**GIVEN EXERCISE**: Transcribe the full listing exactly, and drop every picture.

**MATERIAL PROVIDED**:
* Begin *

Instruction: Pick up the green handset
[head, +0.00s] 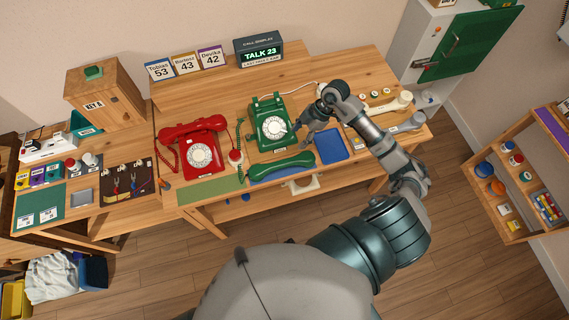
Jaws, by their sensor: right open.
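The green handset (282,167) lies off its cradle on a blue mat at the front edge of the table, in the head view. The green dial phone (271,124) stands just behind it, with a coiled green cord at its left. My right gripper (303,142) is open above the table, to the right of the green phone and behind the handset's right end. It looks apart from the handset and holds nothing that I can see. My left gripper is out of view.
A red phone (202,151) with its handset on stands to the left. A blue tray (331,145) lies right of the handset. A green mat (211,190) is bare at the front left. A display box (259,49) reading TALK 23 stands at the back.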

* End *

**COMPLETED TASK**:
Instruction: Pick up the green handset
[head, +0.00s] 
Jaws, by their sensor: right open.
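The green handset (282,167) lies off its cradle on a blue mat at the front edge of the table, in the head view. The green dial phone (271,124) stands just behind it, with a coiled green cord at its left. My right gripper (303,142) is open above the table, to the right of the green phone and behind the handset's right end. It looks apart from the handset and holds nothing that I can see. My left gripper is out of view.
A red phone (202,151) with its handset on stands to the left. A blue tray (331,145) lies right of the handset. A green mat (211,190) is bare at the front left. A display box (259,49) reading TALK 23 stands at the back.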

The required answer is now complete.